* _INFORMATION SUPPLIED_

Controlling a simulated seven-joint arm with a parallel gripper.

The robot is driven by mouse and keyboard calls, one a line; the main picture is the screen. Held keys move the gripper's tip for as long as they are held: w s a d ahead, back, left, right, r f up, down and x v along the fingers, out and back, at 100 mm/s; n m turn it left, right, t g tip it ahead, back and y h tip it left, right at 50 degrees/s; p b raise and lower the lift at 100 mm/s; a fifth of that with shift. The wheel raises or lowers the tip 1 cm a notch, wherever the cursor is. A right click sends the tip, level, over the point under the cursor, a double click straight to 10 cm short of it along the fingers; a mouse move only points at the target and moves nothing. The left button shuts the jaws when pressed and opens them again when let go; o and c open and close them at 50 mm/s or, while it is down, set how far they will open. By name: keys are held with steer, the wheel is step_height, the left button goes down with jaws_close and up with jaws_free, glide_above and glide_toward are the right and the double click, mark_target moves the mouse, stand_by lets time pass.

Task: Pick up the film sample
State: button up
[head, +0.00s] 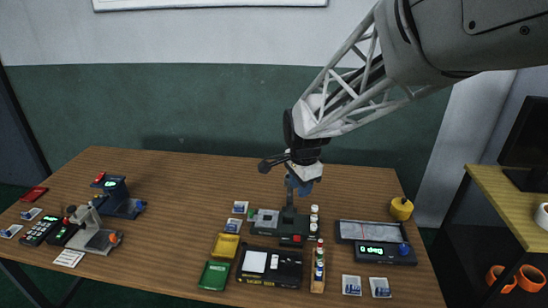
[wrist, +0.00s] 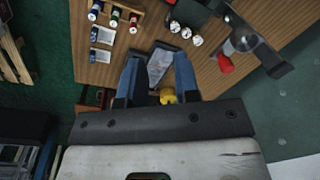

* _JOB_
Copy out each line of the data containing the string "button".

* _FINAL RESULT_
The robot is driven by mouse and keyboard calls, one a line; the main picture is the screen. Held keys move the gripper's tip for as long as they are held: w s a d ahead, back, left, right, r f up, down and x v along the fingers, out and back, at 100 mm/s; n m turn it left, right, t g tip it ahead, back and y h tip it left, right at 50 degrees/s; p b raise and lower the lift at 100 mm/s; a fifth of that with shift. The wheel raises or lowers the tip 1 cm a notch, wherever the cursor is. A right click sends the tip, level, over the point under the cursor, a double click straight to 10 cm short of it along the fingers; a mouse move only points at the target and moves nothing. The left button shuts the jaws when pressed and opens them again when let go; o and c open and close them at 50 mm/s or, while it is down, set how far they will open. By name: keys are held with steer, the wheel is step_height, the left button goes down with jaws_close and up with jaws_free, glide_above and glide_toward are the right and the double click, mark_target moves the mouse, stand_by lets time pass.
State: button up

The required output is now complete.